Robot control records:

══════

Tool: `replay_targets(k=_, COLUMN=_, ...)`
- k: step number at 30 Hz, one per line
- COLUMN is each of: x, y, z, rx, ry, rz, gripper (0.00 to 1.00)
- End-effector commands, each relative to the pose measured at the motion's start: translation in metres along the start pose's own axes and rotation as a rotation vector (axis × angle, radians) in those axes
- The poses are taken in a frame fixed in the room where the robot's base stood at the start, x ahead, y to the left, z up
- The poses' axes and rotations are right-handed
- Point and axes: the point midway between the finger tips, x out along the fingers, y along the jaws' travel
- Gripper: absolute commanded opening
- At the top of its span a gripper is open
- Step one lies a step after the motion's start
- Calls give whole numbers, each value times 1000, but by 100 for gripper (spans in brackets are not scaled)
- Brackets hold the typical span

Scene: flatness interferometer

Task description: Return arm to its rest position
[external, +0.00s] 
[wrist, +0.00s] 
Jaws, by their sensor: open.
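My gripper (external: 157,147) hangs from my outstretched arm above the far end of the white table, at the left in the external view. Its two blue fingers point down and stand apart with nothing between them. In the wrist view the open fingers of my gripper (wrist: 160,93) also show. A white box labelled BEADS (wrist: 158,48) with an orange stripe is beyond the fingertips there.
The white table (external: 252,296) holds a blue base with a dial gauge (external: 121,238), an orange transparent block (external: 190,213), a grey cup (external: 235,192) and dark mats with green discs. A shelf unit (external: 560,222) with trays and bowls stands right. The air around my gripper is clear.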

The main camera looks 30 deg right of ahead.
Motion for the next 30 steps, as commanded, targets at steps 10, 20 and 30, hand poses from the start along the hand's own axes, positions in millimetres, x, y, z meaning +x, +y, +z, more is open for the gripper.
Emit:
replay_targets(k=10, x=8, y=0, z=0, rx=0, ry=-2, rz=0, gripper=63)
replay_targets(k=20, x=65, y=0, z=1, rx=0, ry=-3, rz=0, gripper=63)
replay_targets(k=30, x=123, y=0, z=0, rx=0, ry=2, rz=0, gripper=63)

══════

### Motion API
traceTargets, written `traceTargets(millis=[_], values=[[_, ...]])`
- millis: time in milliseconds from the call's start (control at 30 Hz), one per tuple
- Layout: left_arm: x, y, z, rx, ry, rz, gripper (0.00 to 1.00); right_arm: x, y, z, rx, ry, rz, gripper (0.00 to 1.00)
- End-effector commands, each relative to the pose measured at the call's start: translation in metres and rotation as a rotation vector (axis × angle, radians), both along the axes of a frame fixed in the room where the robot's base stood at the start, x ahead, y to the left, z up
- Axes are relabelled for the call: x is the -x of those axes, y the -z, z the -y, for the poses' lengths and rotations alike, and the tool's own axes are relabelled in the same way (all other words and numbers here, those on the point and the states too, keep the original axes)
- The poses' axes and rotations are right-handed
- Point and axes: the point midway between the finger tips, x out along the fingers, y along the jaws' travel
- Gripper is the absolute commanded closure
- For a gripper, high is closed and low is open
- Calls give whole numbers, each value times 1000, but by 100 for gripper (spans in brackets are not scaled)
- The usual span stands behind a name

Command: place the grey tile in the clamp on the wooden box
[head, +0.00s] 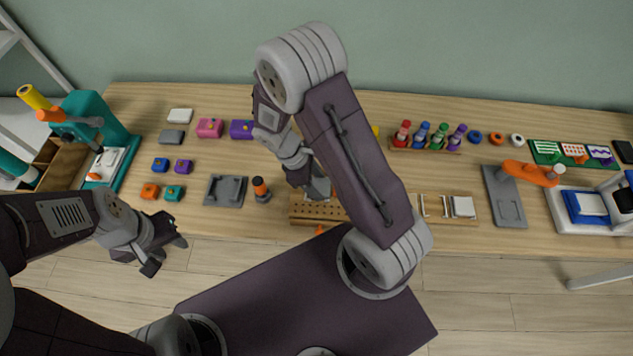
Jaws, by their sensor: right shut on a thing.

══════

§ **Given problem**
Output exactly the lines above, from the line with "[head, +0.00s]" to the line with "Jaws, by their sensor: right shut on a thing.", both included; skip the pictures.

§ **Task answer**
[head, +0.00s] 
Jaws, by their sensor: right shut on a thing.

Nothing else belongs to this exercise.